◆ BRIEF
Copy each line exactly. Drop every picture.

-- START OF LISTING --

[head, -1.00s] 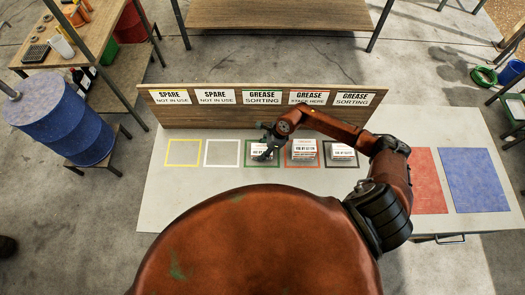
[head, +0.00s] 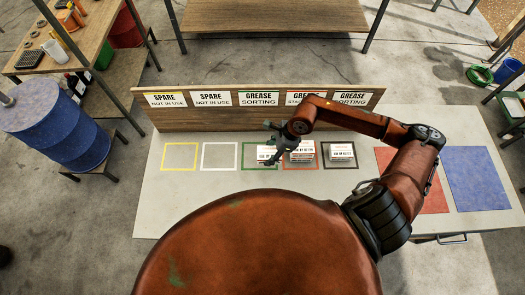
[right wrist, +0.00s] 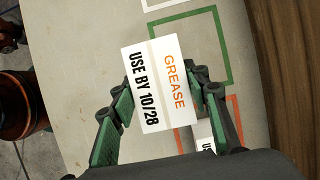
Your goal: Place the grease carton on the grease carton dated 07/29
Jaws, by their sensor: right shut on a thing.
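My right gripper (head: 277,148) is shut on a white grease carton (head: 268,154). In the right wrist view, the fingers (right wrist: 168,92) clasp this carton (right wrist: 150,85) from both sides; its label reads GREASE, USE BY 10/28. It is held above the table, near the right edge of the green outline (head: 243,162). Another carton (head: 303,152) stands in the orange-red outline just right of it; its date is too small to read surely. A third carton (head: 342,150) stands in the dark outline. My left gripper is out of view.
A wooden signboard (head: 215,120) stands behind the outlines. The yellow (head: 164,157) and white (head: 203,157) outlines are empty. Red (head: 428,200) and blue (head: 478,180) mats lie at the right.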

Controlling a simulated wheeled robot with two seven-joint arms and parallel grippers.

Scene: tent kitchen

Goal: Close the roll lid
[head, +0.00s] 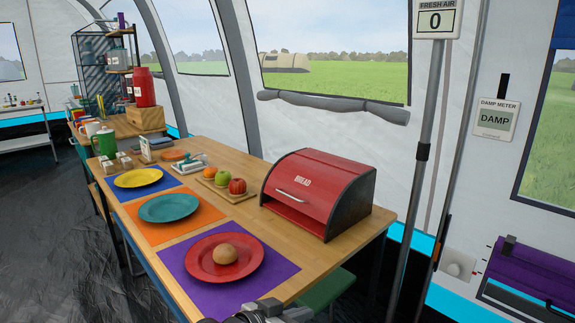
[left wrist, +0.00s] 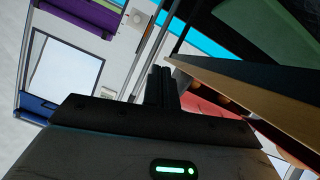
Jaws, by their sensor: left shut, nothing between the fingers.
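The bread bin (head: 350,208) stands at the right end of the wooden table, with dark side panels. Its red roll lid (head: 318,180) is marked BREAD and has a pale bar handle (head: 292,196). The lid is mostly down, with a dark gap showing beneath its front edge. My left gripper (head: 262,310) shows only in part at the bottom edge of the head view, in front of the table and apart from the bin. In the left wrist view its fingers (left wrist: 161,72) are together and empty. My right gripper is in neither view.
A red plate (head: 201,262) with a bun (head: 225,253) sits on a purple mat (head: 284,276) near the front. A board (head: 236,195) with fruit stands left of the bin. A grey pole (head: 407,230) rises beyond the table's right end. Bare tabletop lies before the bin.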

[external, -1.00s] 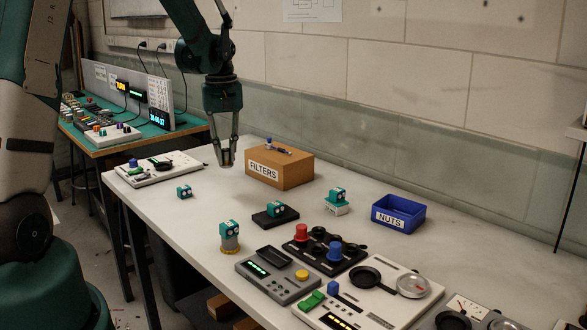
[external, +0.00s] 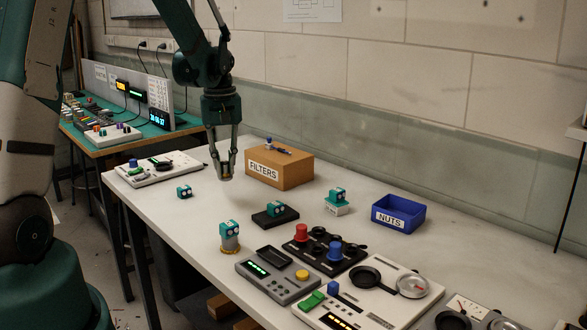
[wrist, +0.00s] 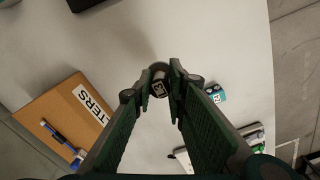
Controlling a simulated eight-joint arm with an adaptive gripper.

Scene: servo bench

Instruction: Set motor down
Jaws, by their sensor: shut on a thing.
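My gripper (external: 225,177) is low over the white bench, in front of the FILTERS box. It is shut on the motor, a small grey and dark piece that shows between the fingertips in the wrist view (wrist: 158,87). The motor's end carries a small dark label with pale marks. Most of its side is hidden by the fingers. A soft shadow lies on the bench close around it. I cannot tell whether the motor touches the bench.
The cardboard FILTERS box (external: 280,171) stands right of my gripper, with a blue tool on top. A teal block (external: 184,191) lies to the left. Another sits on a black pad (external: 275,219). A blue NUTS bin (external: 398,217) is farther right. Control panels fill the front.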

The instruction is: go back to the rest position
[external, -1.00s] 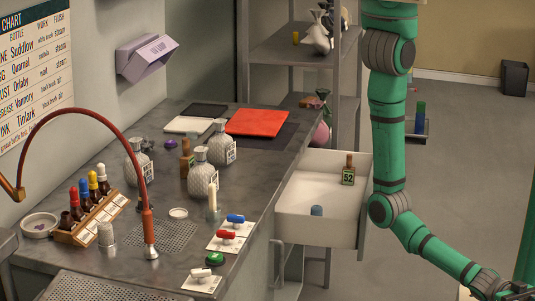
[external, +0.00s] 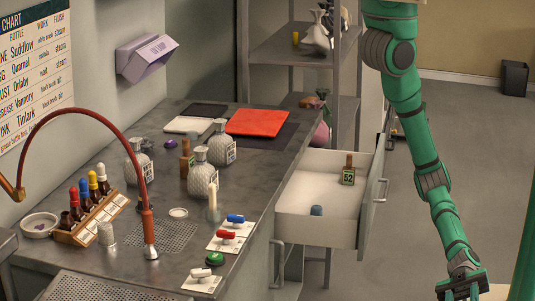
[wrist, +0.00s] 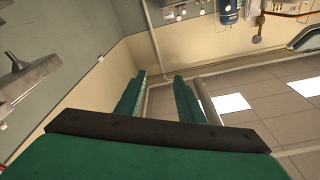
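My gripper (external: 467,290) hangs at the lower right of the external view, at the end of my green arm, out over the floor and to the right of the open drawer. In the wrist view its two green fingers (wrist: 157,100) stand apart with nothing between them. The wrist view looks past the fingers at a wall and a tiled floor. My gripper is clear of the counter and the drawer.
An open drawer (external: 290,213) juts out from the counter (external: 115,196), holding a brown bottle labelled 52 (external: 348,172) and a small blue-grey item (external: 316,210). Grey shelves (external: 290,48) stand behind. The floor (external: 398,250) between drawer and arm is clear.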

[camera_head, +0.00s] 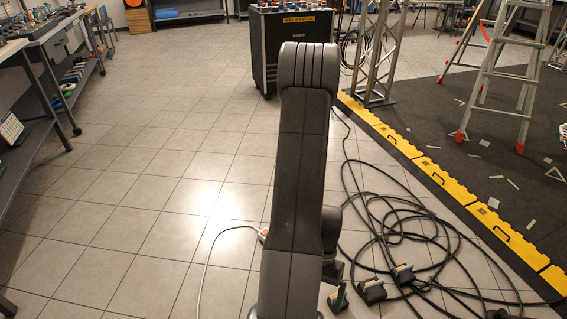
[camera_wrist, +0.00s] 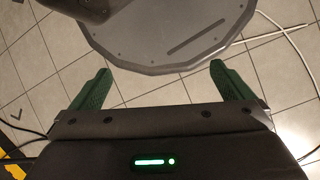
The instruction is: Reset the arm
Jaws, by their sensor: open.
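My gripper (camera_wrist: 157,80) shows in the wrist view, its two green fingers spread wide apart with nothing between them. Past the fingertips lies the grey rounded plate of my own base, with the tiled floor around it. In the head view my dark arm stands upright in the middle and hides part of the floor behind it.
Black cables (camera_head: 390,228) lie coiled on the floor at right, with dark connectors (camera_head: 371,291) near my arm. A yellow-edged cable ramp (camera_head: 445,180) borders a dark mat with a stepladder (camera_head: 503,75). A black flight case (camera_head: 265,45) stands behind. Workbenches (camera_head: 40,35) line the left. Tiles at centre left are clear.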

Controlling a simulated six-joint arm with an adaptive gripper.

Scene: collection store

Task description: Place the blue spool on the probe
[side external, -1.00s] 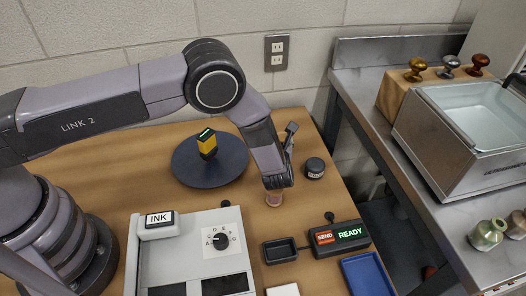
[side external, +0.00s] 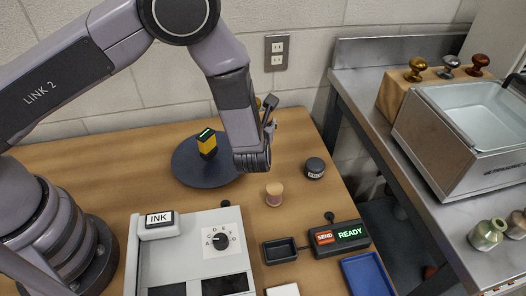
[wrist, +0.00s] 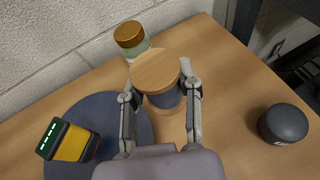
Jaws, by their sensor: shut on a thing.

-- END OF LISTING --

◆ EXERCISE ANSWER
[head, -1.00s] 
[head, +0.00s] 
[right wrist, +0.00s] 
Your goal: Place the grease carton on the grease carton dated 07/29
Jaws, by their sensor: right shut on a thing.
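My right gripper (head: 277,148) is shut on a white grease carton (head: 268,154). In the right wrist view, the fingers (right wrist: 168,92) clasp this carton (right wrist: 150,85) from both sides; its label reads GREASE, USE BY 10/28. It is held above the table, near the right edge of the green outline (head: 243,162). Another carton (head: 303,152) stands in the orange-red outline just right of it; its date is too small to read surely. A third carton (head: 342,150) stands in the dark outline. My left gripper is out of view.
A wooden signboard (head: 215,120) stands behind the outlines. The yellow (head: 164,157) and white (head: 203,157) outlines are empty. Red (head: 428,200) and blue (head: 478,180) mats lie at the right.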

Controlling a simulated wheeled robot with two seven-joint arms and parallel grippers.

Scene: tent kitchen

Goal: Close the roll lid
[head, +0.00s] 
[left wrist, +0.00s] 
Jaws, by their sensor: left shut, nothing between the fingers.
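The bread bin (head: 350,208) stands at the right end of the wooden table, with dark side panels. Its red roll lid (head: 318,180) is marked BREAD and has a pale bar handle (head: 292,196). The lid is mostly down, with a dark gap showing beneath its front edge. My left gripper (head: 262,310) shows only in part at the bottom edge of the head view, in front of the table and apart from the bin. In the left wrist view its fingers (left wrist: 161,72) are together and empty. My right gripper is in neither view.
A red plate (head: 201,262) with a bun (head: 225,253) sits on a purple mat (head: 284,276) near the front. A board (head: 236,195) with fruit stands left of the bin. A grey pole (head: 407,230) rises beyond the table's right end. Bare tabletop lies before the bin.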

[external, -1.00s] 
[external, +0.00s] 
[wrist, +0.00s] 
Controlling a simulated eight-joint arm with an adaptive gripper.

Scene: servo bench

Instruction: Set motor down
Jaws, by their sensor: shut on a thing.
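My gripper (external: 225,177) is low over the white bench, in front of the FILTERS box. It is shut on the motor, a small grey and dark piece that shows between the fingertips in the wrist view (wrist: 158,87). The motor's end carries a small dark label with pale marks. Most of its side is hidden by the fingers. A soft shadow lies on the bench close around it. I cannot tell whether the motor touches the bench.
The cardboard FILTERS box (external: 280,171) stands right of my gripper, with a blue tool on top. A teal block (external: 184,191) lies to the left. Another sits on a black pad (external: 275,219). A blue NUTS bin (external: 398,217) is farther right. Control panels fill the front.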

The instruction is: go back to the rest position
[external, -1.00s] 
[external, +0.00s] 
[wrist, +0.00s] 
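My gripper (external: 467,290) hangs at the lower right of the external view, at the end of my green arm, out over the floor and to the right of the open drawer. In the wrist view its two green fingers (wrist: 157,100) stand apart with nothing between them. The wrist view looks past the fingers at a wall and a tiled floor. My gripper is clear of the counter and the drawer.
An open drawer (external: 290,213) juts out from the counter (external: 115,196), holding a brown bottle labelled 52 (external: 348,172) and a small blue-grey item (external: 316,210). Grey shelves (external: 290,48) stand behind. The floor (external: 398,250) between drawer and arm is clear.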

[camera_head, +0.00s] 
[camera_wrist, +0.00s] 
The instruction is: Reset the arm
Jaws, by their sensor: open.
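My gripper (camera_wrist: 157,80) shows in the wrist view, its two green fingers spread wide apart with nothing between them. Past the fingertips lies the grey rounded plate of my own base, with the tiled floor around it. In the head view my dark arm stands upright in the middle and hides part of the floor behind it.
Black cables (camera_head: 390,228) lie coiled on the floor at right, with dark connectors (camera_head: 371,291) near my arm. A yellow-edged cable ramp (camera_head: 445,180) borders a dark mat with a stepladder (camera_head: 503,75). A black flight case (camera_head: 265,45) stands behind. Workbenches (camera_head: 40,35) line the left. Tiles at centre left are clear.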

Controlling a simulated six-joint arm with an adaptive gripper.

Scene: collection store

Task description: Place the blue spool on the probe
[side external, -1.00s] 
[side external, +0.00s] 
[wrist, +0.00s] 
Jaws, by their sensor: shut on a thing.

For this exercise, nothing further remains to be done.